### TO BE DONE
Your task is to reproduce, verbatim and without pictures, the lines from the opening of the listing through the line containing "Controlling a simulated".

--- START OF DATA LINES ---

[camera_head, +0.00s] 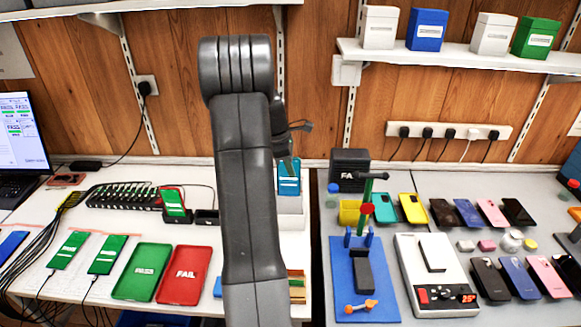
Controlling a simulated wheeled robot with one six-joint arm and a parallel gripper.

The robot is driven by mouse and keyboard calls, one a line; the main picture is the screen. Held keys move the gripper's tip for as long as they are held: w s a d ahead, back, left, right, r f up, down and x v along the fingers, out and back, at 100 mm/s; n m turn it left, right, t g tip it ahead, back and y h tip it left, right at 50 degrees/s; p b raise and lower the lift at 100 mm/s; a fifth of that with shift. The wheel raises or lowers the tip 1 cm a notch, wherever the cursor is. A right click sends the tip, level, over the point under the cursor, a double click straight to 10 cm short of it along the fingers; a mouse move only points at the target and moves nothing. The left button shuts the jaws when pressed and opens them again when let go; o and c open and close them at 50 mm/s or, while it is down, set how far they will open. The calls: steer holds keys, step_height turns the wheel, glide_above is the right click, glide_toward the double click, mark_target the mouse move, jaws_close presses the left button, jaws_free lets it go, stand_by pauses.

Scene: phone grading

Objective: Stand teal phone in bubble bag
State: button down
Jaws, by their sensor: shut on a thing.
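My gripper (288,160) is partly hidden behind my dark grey arm. It is shut on the upper end of a teal phone (289,180) with white labels on its face. The phone hangs upright, just right of my arm. Directly below it is a pale, white open-topped holder (291,215), partly hidden by my arm. It may be the bubble bag, but I cannot make out bubbles. I cannot tell whether the phone's lower end is inside the holder or in front of it.
Green (142,271) and red (184,274) trays lie left of my arm, with a black charging rack (120,196) behind. The right table carries a blue stand (352,265), a white scale (437,280) and several phones and cases. A shelf (460,56) with boxes is above.

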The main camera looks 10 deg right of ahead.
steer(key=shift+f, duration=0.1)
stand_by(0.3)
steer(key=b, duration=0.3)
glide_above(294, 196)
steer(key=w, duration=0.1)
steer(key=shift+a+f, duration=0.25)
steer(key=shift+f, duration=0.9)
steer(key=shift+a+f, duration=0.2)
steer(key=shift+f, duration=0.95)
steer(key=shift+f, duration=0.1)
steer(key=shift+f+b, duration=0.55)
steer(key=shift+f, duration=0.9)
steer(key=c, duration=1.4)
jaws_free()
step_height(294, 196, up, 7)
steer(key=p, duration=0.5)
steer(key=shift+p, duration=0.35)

--- END OF DATA LINES ---

### ANSWER FOR THE TASK
[camera_head, +0.00s] 
Controlling a simulated wheeled robot with one six-joint arm and a parallel gripper.

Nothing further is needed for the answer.